As for books, how about the new Zadie Smith
PS. Dear NSA,
Lick Balls. Thank you.
Sheriff- My point is actually the exact opposite. The slave revolt has succeeded to such an extent that the blond beast himself is the most ardent supporter of the "walkman". One receives stares for crossing, even very late at night, without the approval of the walking man. The white crosswalk man is the pictograph of the ideal aryan: he who has conquered his barbaric instincts with lutheran asceticism. He works 35 hours a week, is unbelievably tall and good looking, wears a collared shirt when he goes out, plays Fussball daily and spends the rest of his time feeling guilty for the holocaust while simultaneously hating America and the Turk.
I got your point, I just wanted to emphasize mine out of fear for your outcome.
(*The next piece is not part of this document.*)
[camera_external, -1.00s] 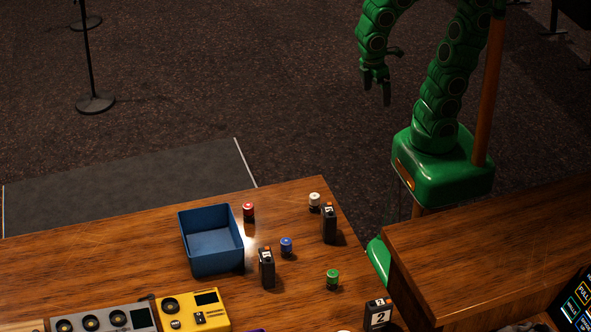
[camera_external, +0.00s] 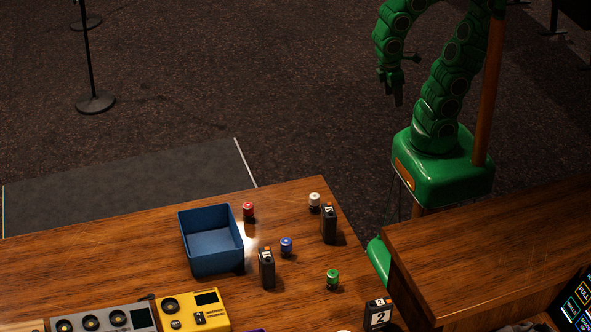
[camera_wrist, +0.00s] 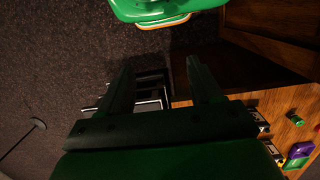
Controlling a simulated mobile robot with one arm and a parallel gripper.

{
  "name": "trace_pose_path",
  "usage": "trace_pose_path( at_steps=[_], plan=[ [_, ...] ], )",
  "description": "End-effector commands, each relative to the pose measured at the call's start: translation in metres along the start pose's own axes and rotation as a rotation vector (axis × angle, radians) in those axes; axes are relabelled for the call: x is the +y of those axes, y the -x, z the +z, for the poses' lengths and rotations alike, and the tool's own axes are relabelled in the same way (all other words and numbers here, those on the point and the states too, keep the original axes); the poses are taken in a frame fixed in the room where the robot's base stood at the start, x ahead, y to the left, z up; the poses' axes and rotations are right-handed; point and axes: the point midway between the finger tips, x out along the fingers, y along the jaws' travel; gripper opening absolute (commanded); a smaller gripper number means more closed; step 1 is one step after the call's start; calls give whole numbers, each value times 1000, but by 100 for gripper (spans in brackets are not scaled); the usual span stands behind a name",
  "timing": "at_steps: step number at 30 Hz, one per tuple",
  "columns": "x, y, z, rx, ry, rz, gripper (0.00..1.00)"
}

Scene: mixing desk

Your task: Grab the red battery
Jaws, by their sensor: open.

I might as well post my own vote(s)
For fiction, McEwan or Fowles.
For non, Wilentz or Kolakowski
Check out the Kolakowski on Amazon, this guy is the shit. A little right-wing, but we need more intelligent conservatism in the discourse. Oh yeah, he's virulently anti-Marxist, so Sheriff and Fishstix, nay vote, matter of principle, whatever.
I like Kolakowski, Rushdie, and Fowles, in that order.